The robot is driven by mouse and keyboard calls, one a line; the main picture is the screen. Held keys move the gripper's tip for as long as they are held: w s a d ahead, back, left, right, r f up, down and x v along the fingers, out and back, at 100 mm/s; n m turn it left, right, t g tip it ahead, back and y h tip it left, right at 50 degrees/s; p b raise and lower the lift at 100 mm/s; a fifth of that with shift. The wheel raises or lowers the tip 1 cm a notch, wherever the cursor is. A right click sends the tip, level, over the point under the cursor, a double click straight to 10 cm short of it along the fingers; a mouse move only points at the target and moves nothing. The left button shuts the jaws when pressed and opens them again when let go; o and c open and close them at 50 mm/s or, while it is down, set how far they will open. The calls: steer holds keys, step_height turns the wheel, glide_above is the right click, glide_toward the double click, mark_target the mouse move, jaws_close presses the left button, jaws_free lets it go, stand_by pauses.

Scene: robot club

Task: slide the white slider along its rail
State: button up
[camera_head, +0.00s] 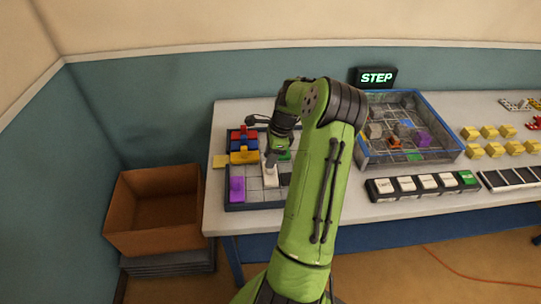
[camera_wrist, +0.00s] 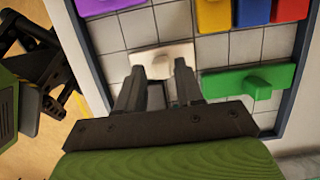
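The white slider (camera_head: 270,177) is a pale block lying in a dark-framed, grid-floored tray (camera_head: 262,206) on the table. It also shows in the wrist view (camera_wrist: 163,52), just beyond my fingertips. My gripper (camera_head: 271,160) points down at it, and in the wrist view my gripper (camera_wrist: 160,70) has its two fingers apart, one on each side of the slider's raised part. I cannot tell whether the fingers touch it. My fingers and arm hide part of the slider and tray. No separate rail is distinguishable; the slider lies on the grid floor.
A green block (camera_wrist: 248,82) lies right of the white one in the wrist view. A purple block (camera_head: 237,190) and blue, yellow and red blocks (camera_head: 244,145) share the tray. A walled maze box (camera_head: 410,130) and button strip (camera_head: 422,186) stand to the right.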

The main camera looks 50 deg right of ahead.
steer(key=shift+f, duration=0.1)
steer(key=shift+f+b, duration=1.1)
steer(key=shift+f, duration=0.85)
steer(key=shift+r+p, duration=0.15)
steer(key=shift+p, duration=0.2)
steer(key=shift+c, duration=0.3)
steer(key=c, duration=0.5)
=-=-=
Written request >> Pictures stay out. Repeat only the lines from the beginning of the data through the line that has "[camera_head, +0.00s]".

Result of this task >>
The robot is driven by mouse and keyboard calls, one a line; the main picture is the screen. Held keys move the gripper's tip for as long as they are held: w s a d ahead, back, left, right, r f up, down and x v along the fingers, out and back, at 100 mm/s; n m turn it left, right, t g tip it ahead, back and y h tip it left, right at 50 degrees/s; p b raise and lower the lift at 100 mm/s; a fifth of that with shift. The wheel raises or lowers the tip 1 cm a notch, wherever the cursor is. A right click sends the tip, level, over the point under the cursor, a double click straight to 10 cm short of it along the fingers; a mouse move only points at the target and moves nothing. The left button shuts the jaws when pressed and opens them again when let go; o and c open and close them at 50 mm/s or, while it is down, set how far they will open. The calls: steer holds keys, step_height turns the wheel, glide_above is the right click, glide_toward the double click, mark_target the mouse move, jaws_close presses the left button, jaws_free lets it go, stand_by pauses.

Scene: robot club

Task: slide the white slider along its rail
State: button up
[camera_head, +0.00s] 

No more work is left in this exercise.